“Angelology” by Danielle Trussoni – a Review

A book I was very excited about reading, Danielle Trussoni’s Angelology is, apparently, the first of a trilogy.

Normally, I wouldn’t have picked the book up at all, as I’m generally (but not always) opposed on principle to sequels as simple money grabs, but since I didn’t know that at the time…

The book starts out as a great philosophical/spiritual exploration of angels and their place on Earth today as part of high society and rulership, then pulls back and looks at their history, along with a chunk of their mythology, a lot of it dark.
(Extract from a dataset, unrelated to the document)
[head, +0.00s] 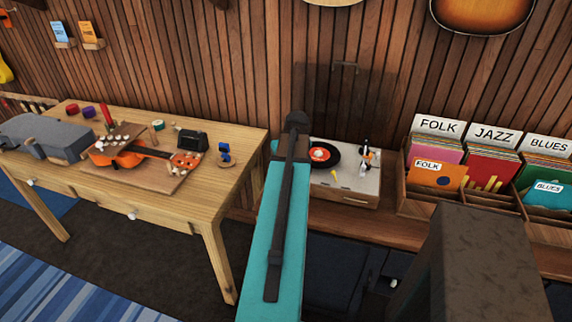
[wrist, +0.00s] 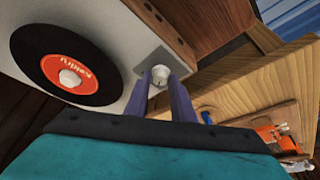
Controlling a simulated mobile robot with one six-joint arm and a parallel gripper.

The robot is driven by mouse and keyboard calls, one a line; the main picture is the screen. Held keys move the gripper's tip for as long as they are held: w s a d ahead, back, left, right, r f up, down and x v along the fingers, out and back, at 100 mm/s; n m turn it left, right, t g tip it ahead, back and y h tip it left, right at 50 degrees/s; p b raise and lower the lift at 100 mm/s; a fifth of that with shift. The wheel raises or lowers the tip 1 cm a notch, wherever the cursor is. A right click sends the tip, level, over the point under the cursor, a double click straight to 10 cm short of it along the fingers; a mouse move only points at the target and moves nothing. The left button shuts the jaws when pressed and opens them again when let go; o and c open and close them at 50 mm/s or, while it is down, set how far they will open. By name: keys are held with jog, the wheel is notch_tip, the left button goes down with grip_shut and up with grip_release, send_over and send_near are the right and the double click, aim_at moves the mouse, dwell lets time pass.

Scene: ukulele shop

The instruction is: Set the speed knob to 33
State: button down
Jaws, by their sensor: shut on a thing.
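The turntable (head: 348,190) sits on the low wooden shelf, with a black record (head: 323,155) with a red label on it. In the wrist view the record (wrist: 68,66) is at the left. The speed knob (wrist: 160,73) is a small pale knob on a grey square plate (wrist: 145,66) at a corner of the deck. My gripper (wrist: 161,84) is shut on the knob, one purple finger on each side. No numbers or pointer can be read, so its setting cannot be told. In the head view my teal arm hides the knob and gripper.
Crates of records (head: 468,172) stand right of the turntable. A wooden workbench (head: 230,180) with an orange ukulele (head: 122,151) is at the left. The tonearm (head: 367,155) stands at the deck's right side. A slatted wood wall is close behind.

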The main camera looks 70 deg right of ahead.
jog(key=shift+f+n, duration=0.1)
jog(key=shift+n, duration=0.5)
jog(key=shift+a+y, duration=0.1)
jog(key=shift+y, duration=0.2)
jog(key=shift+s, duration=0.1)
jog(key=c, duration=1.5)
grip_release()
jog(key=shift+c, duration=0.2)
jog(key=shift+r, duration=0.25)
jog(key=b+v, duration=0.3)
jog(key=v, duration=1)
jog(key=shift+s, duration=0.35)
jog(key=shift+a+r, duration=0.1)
I was really enjoying this book, but then Trussoni takes a complete left turn and runs the story back 50-60 years, breaking the narrative flow for me, and forcing me to slog through it, hoping to get back to the present after enduring the mid-novel exposition detour.

I couldn’t.

That pissed me off, because I was actually enjoying this really creative and developed look into Angel culture and whatnot, but the book developed in such a way as to take me away from that, not informationally, but organizationally.

It was a change I couldn’t get past, so I stopped.

Perhaps some readers might not even acknowledge the change of narration/POV, and will simply cruise on to the end. If that’s you, kudos! I envy you, I really do.

But in the end, I had to stop. I’ll put Angelology back on my shelf, and maybe in the future I can come back to it, start again, and it will work for me.

I hope it does.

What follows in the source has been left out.